EXERCISE BRIEF: In the listing below, count the lines containing the string "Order" and state only the number.

DATA PROVIDED:

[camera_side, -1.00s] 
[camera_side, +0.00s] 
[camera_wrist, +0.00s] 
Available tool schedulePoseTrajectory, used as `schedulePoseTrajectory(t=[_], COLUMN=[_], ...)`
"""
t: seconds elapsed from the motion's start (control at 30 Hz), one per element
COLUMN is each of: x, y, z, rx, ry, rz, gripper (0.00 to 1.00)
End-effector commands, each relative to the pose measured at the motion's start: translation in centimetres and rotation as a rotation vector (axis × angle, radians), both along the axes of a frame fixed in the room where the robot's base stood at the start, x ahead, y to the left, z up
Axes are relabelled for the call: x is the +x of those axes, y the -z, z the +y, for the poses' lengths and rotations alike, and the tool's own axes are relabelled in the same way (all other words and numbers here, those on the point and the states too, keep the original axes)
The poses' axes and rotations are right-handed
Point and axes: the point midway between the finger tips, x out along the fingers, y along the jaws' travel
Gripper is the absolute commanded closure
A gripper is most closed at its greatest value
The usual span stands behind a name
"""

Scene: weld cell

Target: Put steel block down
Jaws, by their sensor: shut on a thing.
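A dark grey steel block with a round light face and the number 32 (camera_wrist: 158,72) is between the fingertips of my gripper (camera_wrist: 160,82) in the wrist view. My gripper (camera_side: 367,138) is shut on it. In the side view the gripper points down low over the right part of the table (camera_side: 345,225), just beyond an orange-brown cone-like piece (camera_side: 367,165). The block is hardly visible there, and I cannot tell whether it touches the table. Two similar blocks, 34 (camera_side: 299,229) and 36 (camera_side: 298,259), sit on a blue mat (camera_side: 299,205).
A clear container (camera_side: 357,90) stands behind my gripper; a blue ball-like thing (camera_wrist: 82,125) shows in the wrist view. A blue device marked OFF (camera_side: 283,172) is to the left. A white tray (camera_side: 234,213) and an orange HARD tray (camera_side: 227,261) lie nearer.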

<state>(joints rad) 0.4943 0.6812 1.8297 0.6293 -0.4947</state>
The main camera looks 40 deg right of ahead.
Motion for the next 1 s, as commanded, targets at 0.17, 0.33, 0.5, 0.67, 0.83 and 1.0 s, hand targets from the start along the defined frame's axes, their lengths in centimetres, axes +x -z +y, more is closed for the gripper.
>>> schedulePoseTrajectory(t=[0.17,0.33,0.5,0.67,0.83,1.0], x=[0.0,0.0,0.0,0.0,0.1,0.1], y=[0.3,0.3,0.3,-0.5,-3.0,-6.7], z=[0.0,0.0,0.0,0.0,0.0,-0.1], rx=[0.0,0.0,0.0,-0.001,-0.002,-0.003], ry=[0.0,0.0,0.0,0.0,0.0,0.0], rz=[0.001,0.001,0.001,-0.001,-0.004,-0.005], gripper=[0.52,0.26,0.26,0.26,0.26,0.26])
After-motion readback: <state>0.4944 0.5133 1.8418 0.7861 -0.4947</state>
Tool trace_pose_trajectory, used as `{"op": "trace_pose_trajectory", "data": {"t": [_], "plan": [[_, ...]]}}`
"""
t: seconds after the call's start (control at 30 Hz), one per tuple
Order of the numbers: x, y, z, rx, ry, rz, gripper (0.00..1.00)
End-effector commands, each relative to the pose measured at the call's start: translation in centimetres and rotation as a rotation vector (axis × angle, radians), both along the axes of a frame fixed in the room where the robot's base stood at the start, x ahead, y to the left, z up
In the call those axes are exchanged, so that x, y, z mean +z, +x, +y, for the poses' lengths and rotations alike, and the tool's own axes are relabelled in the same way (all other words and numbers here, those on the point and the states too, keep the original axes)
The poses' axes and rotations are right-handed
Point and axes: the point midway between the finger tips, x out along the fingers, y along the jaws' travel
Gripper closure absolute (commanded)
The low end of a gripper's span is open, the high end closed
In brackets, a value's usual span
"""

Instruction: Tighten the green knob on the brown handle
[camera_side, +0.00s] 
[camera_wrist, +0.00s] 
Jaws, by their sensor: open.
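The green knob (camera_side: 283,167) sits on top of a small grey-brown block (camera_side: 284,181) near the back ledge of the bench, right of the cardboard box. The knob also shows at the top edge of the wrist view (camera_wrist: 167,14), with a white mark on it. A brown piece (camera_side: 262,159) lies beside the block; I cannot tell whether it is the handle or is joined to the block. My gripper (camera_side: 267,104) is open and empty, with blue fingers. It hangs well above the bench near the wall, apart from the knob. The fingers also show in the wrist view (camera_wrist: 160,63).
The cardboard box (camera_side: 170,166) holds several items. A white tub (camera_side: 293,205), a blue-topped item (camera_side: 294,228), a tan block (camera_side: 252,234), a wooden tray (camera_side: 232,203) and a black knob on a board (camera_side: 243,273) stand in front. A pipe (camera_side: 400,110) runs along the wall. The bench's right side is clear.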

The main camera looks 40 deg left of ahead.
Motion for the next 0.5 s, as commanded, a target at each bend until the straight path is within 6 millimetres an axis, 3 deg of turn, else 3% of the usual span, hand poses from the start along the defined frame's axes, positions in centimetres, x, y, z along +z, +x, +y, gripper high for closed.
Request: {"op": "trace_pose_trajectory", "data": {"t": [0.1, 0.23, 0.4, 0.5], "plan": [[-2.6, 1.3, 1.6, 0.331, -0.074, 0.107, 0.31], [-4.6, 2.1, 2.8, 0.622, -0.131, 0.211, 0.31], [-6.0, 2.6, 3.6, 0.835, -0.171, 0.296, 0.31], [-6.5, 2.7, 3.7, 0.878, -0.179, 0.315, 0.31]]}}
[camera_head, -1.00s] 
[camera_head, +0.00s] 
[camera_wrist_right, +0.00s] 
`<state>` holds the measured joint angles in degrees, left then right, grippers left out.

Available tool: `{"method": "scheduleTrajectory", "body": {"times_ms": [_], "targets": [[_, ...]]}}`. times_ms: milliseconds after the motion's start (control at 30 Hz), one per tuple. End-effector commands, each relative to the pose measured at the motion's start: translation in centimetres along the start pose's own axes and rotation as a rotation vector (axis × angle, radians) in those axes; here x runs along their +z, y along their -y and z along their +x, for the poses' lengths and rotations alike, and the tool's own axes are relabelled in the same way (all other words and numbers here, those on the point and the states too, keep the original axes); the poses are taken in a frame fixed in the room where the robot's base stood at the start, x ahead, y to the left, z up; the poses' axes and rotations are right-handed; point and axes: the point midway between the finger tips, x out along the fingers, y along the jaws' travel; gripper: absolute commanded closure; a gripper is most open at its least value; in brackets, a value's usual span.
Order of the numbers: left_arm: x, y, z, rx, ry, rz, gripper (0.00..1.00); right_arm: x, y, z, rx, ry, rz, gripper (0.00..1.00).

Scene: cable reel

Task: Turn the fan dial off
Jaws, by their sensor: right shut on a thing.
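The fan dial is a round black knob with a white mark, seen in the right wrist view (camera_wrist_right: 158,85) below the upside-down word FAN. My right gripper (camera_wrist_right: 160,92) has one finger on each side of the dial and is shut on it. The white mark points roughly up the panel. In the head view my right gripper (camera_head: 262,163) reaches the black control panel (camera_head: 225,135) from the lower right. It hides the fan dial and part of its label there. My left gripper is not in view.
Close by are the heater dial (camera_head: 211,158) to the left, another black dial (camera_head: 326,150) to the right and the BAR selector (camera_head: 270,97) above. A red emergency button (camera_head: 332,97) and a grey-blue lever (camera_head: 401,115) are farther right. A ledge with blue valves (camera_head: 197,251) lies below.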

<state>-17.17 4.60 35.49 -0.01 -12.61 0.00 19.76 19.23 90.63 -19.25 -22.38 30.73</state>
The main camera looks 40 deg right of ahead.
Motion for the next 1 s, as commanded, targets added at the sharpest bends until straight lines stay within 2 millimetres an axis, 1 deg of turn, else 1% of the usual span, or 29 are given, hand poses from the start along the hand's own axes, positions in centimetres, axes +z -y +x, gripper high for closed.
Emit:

ANSWER FOR THIS EXERCISE: 2